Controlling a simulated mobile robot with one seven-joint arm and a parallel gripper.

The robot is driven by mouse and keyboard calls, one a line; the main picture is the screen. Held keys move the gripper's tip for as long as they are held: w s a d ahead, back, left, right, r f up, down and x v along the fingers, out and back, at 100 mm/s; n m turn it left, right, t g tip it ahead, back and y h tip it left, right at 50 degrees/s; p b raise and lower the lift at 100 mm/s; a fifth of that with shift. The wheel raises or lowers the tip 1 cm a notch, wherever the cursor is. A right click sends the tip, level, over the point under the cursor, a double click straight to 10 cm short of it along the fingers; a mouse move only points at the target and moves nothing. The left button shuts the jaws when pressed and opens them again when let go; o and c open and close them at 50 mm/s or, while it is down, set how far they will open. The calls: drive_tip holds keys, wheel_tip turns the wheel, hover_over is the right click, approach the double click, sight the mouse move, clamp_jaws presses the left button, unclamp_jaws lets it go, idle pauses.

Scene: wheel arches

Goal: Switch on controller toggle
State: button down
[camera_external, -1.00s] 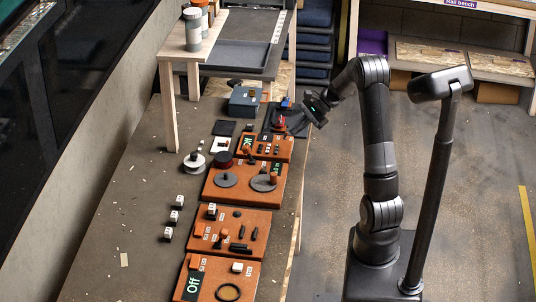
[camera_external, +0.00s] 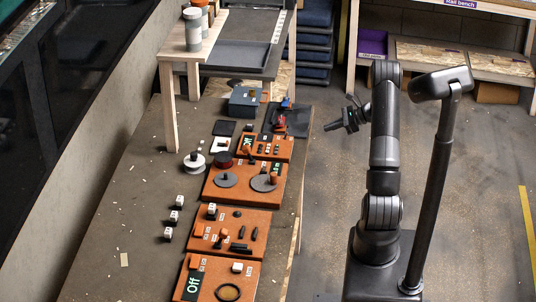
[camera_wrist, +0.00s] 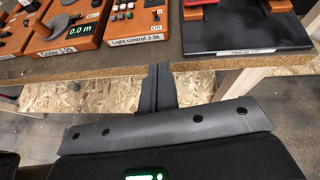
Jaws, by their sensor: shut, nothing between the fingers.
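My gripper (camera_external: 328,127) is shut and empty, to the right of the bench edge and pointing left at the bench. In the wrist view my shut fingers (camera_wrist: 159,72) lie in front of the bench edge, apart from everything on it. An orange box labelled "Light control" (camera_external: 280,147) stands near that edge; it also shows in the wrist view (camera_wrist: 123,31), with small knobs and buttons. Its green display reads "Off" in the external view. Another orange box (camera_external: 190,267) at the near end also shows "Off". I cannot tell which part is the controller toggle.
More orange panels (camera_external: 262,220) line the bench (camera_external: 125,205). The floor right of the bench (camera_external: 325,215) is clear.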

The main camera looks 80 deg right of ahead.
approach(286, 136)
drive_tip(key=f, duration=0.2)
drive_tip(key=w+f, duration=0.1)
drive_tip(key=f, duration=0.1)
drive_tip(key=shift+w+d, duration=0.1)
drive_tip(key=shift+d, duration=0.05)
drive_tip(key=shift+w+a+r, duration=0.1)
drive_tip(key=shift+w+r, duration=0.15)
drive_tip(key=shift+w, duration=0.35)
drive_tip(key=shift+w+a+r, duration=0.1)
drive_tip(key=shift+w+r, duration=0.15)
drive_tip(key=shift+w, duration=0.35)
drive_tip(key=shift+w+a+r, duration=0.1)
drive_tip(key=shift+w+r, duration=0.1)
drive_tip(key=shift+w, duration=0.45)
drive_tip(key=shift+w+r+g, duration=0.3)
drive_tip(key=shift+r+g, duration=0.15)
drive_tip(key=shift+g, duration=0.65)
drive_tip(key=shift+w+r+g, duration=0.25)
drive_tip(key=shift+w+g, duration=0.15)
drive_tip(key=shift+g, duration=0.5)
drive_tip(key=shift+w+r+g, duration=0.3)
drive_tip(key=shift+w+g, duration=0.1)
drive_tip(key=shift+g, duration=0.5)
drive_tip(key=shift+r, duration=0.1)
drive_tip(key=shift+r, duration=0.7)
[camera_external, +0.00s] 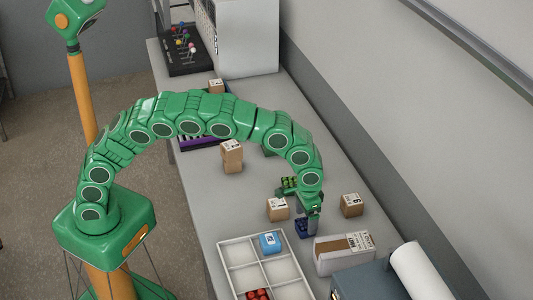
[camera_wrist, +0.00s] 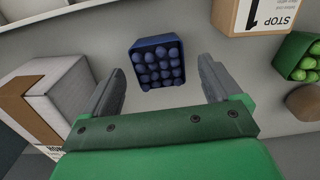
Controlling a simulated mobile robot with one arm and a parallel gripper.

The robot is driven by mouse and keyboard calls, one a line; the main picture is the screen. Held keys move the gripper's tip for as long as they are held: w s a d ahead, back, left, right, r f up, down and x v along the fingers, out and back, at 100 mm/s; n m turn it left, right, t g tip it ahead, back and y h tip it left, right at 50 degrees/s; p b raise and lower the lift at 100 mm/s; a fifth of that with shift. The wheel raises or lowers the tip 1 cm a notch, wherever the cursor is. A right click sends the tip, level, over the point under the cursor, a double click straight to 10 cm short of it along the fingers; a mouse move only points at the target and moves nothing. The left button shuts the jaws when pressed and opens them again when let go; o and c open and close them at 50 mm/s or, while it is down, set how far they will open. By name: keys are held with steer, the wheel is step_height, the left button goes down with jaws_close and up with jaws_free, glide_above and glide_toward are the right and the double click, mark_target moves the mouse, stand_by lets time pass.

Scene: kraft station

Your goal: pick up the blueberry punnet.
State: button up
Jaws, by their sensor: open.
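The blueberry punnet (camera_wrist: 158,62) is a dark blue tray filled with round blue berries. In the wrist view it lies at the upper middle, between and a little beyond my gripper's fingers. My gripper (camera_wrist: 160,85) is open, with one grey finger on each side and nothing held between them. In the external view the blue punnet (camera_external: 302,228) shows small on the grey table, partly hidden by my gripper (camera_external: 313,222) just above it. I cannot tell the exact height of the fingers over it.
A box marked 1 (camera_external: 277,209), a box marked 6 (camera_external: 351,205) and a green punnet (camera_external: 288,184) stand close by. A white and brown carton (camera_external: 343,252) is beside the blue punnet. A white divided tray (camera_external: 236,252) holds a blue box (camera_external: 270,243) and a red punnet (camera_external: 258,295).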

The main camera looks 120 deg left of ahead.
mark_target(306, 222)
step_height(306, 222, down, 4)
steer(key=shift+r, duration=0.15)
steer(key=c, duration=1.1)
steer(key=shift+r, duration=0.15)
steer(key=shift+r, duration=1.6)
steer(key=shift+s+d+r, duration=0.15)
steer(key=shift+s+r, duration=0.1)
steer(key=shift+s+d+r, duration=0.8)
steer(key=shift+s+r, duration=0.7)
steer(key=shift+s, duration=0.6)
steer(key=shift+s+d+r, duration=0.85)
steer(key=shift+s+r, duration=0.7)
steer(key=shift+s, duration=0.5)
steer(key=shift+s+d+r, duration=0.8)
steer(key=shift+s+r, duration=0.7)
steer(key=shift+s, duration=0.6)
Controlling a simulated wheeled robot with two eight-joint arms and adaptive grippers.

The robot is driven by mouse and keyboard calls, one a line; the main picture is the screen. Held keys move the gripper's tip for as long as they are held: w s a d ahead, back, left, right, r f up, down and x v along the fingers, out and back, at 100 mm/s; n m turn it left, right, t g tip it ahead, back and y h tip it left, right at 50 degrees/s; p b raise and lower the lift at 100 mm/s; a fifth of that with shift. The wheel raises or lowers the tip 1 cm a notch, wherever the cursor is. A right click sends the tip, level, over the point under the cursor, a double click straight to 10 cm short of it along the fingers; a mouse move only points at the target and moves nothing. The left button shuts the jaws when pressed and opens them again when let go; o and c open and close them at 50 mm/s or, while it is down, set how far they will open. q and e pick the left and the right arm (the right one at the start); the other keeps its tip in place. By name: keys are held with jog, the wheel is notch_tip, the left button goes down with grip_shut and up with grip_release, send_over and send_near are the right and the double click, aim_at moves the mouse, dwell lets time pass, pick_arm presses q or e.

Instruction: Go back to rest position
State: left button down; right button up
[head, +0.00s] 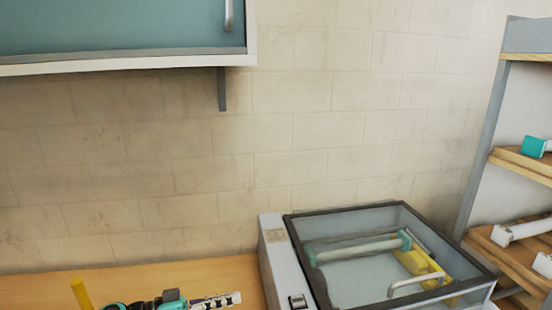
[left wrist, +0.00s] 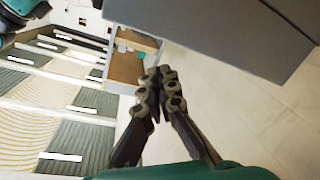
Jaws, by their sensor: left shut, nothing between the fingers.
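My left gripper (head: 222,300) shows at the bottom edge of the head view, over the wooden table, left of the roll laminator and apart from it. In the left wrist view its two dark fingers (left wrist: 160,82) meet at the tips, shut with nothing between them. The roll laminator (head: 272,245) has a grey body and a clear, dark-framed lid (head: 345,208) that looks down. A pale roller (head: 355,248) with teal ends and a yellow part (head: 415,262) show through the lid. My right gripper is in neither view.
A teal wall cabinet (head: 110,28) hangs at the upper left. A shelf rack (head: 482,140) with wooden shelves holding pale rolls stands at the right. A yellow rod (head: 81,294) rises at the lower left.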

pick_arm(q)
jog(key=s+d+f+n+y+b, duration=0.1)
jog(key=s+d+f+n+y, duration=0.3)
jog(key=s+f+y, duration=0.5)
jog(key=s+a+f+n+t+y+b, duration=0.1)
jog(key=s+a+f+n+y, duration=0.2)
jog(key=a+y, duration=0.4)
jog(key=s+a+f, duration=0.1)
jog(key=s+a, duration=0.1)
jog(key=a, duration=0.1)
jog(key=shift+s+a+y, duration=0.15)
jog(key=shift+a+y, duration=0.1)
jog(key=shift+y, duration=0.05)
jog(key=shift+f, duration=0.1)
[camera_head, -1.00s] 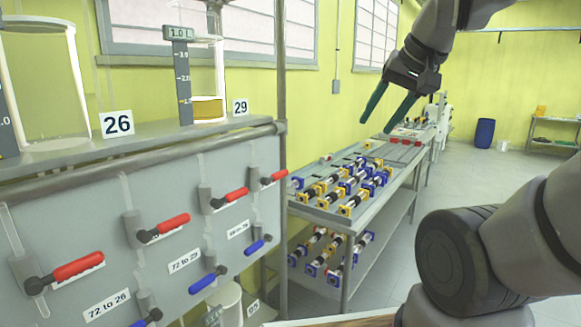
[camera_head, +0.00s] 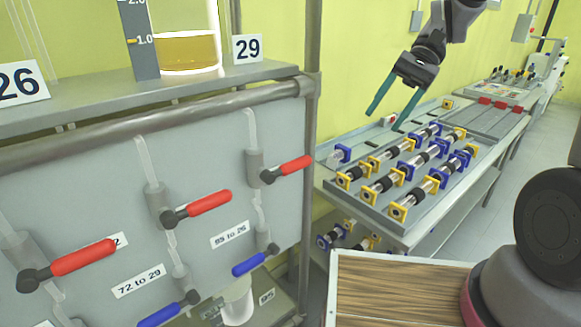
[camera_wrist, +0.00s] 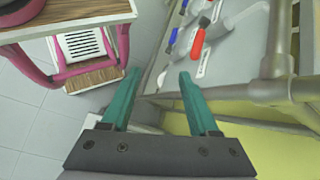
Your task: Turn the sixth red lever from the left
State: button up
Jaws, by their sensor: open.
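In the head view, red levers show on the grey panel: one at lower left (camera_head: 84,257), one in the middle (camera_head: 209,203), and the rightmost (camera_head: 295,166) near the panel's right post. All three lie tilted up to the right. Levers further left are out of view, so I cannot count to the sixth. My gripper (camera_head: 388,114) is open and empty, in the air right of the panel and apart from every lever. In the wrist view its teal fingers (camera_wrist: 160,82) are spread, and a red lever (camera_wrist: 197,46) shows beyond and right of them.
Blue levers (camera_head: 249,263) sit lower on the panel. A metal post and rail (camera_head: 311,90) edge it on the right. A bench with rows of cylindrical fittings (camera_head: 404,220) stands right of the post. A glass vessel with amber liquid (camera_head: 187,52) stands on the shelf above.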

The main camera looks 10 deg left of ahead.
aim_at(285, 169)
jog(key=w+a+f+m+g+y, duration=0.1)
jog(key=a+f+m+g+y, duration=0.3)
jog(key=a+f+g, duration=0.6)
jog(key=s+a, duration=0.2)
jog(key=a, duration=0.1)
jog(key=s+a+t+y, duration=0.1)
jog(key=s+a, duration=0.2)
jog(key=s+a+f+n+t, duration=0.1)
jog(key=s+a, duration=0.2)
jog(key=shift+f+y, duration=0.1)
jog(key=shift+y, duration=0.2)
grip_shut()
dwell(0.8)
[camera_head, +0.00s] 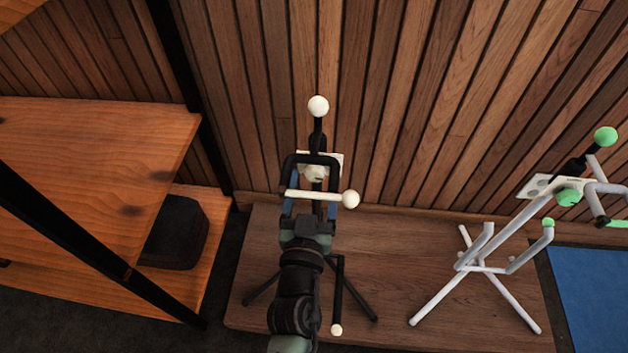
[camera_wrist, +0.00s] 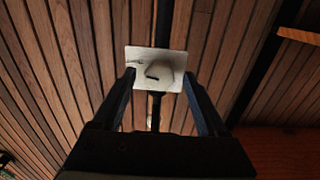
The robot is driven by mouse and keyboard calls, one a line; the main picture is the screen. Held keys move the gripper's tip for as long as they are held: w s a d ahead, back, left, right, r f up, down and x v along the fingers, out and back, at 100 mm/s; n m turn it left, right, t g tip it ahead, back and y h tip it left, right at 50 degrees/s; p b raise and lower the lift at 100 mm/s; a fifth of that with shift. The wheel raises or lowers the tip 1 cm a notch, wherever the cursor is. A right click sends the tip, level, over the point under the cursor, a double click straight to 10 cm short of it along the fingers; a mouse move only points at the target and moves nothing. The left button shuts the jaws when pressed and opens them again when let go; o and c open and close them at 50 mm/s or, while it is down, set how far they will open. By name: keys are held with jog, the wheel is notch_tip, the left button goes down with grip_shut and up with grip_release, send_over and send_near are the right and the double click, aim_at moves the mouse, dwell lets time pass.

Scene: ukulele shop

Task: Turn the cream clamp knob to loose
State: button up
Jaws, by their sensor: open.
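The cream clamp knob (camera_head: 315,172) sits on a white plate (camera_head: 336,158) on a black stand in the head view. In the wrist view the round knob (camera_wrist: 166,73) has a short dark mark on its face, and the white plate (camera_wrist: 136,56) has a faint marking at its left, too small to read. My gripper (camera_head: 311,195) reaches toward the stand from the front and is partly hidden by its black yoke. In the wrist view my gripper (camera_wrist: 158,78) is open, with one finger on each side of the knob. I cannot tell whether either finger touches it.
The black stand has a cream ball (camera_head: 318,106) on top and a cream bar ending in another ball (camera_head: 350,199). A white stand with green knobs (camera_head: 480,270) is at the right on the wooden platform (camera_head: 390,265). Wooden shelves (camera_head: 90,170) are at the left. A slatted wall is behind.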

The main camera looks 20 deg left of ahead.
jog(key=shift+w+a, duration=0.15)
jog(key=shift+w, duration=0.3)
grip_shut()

Written problem
Report the number of lines above containing the word "Scene", with no other text.

Result of this exercise
3